Cette intégrité du Centre, cette puissance électorale que certains périls paraissent actuellement guetter, mais que rien encore n’a sérieusement compromise, attestent, depuis un quart de siècle, l’erreur politique où se fourvoya Bismarck. Ce fut par réaction contre le Culturkampf, ce fut en réponse au Culturkampf, que les catholiques de Prusse et d’Allemagne, de 1873 à 1887, sentirent, d’une façon de plus en plus impérieuse, la nécessité de se grouper, de s’ordonner, d’accepter correctement les instructions de Windthorst.

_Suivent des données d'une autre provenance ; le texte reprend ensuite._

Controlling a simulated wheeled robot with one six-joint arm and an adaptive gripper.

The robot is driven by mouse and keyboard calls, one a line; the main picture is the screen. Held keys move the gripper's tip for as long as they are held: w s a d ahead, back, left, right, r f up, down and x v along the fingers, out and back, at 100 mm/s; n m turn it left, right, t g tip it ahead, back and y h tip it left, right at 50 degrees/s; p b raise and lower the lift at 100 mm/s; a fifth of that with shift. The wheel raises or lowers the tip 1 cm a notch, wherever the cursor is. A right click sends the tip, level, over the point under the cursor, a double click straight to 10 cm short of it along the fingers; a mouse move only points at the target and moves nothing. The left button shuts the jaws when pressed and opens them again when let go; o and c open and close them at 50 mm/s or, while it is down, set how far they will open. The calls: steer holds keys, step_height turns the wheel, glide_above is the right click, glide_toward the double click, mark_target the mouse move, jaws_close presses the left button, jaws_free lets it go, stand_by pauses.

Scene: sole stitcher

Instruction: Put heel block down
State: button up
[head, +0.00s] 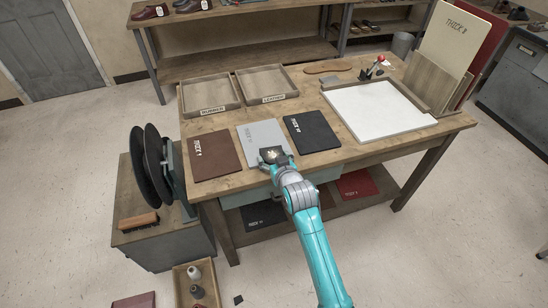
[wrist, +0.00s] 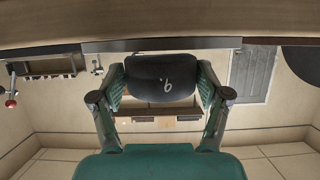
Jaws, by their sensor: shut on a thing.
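A black heel block (wrist: 160,72) with a pale mark that reads as a 6 or a 9 sits between the two fingers of my gripper (wrist: 160,88) in the wrist view. The fingers are shut on its two sides. In the head view my gripper (head: 274,155) is at the front edge of the workbench (head: 228,192), over the lower part of the grey sheet (head: 262,134). The heel block is mostly hidden by the gripper there. I cannot tell whether it touches the sheet.
A brown sheet (head: 215,156) lies left of the grey one and a black sheet (head: 311,132) right. Two wooden trays (head: 240,105) stand behind, a white board (head: 378,108) at the right. A side stand (head: 140,237) with black discs (head: 150,170) is at the left.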

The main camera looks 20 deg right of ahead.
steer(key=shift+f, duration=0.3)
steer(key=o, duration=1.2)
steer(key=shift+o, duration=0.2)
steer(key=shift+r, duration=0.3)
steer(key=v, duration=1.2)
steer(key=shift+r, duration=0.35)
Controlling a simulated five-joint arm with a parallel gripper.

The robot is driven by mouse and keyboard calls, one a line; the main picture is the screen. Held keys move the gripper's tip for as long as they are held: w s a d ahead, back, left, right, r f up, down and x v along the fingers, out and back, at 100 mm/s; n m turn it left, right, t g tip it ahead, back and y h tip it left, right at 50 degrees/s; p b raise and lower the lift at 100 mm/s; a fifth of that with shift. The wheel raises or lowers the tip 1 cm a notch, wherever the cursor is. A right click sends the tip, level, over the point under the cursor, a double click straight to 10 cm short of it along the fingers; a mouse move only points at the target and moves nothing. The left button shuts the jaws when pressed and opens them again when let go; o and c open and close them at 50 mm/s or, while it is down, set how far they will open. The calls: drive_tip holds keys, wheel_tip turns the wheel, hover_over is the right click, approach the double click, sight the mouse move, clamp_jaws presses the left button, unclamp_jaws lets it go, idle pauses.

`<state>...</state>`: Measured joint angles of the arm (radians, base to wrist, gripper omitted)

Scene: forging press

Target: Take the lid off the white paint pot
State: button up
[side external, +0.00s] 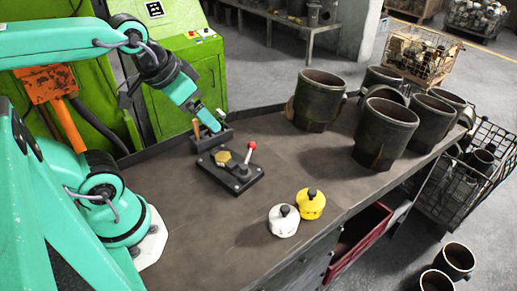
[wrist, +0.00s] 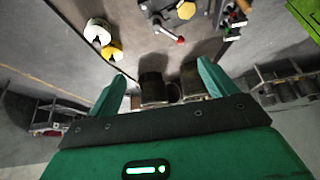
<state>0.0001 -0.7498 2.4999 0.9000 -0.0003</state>
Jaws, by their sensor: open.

Bismarck avait commencé le Culturkampf avec l’idée qu’il se débarrasserait ainsi du petit Guelfe ; et les mesures persécutrices auxquelles il glissa, tantôt de plein gré, tantôt à contre-cœur, eurent cet effet imprévu, de grossir la clientèle électorale sur laquelle le petit Guelfe régnait. Visant à supprimer le Centre, il ne réussit qu’à multiplier, pour cette fraction, les raisons d’exister, et qu’à les rendre toujours plus palpables, toujours plus décisives, pour les catholiques de l’Empire. Le résultat final de sa politique ecclésiastique fut ainsi l’inverse du but qu’il avait cherché, et l’ironique histoire dit qu’Otto de Bismarck fut souvent à bon escient, et quelquefois à son insu, un très grand bâtisseur ; et qu’après avoir, par deux guerres extérieures qui déchaînaient et couronnaient ses rêves, cimenté l’unité de l’Empire, il aboutit, sans le vouloir, par les maladresses et les cruautés d’une guerre intérieure, à cimenter, dans cet Empire, la cohésion du Centre allemand.


GEORGES GOYAU.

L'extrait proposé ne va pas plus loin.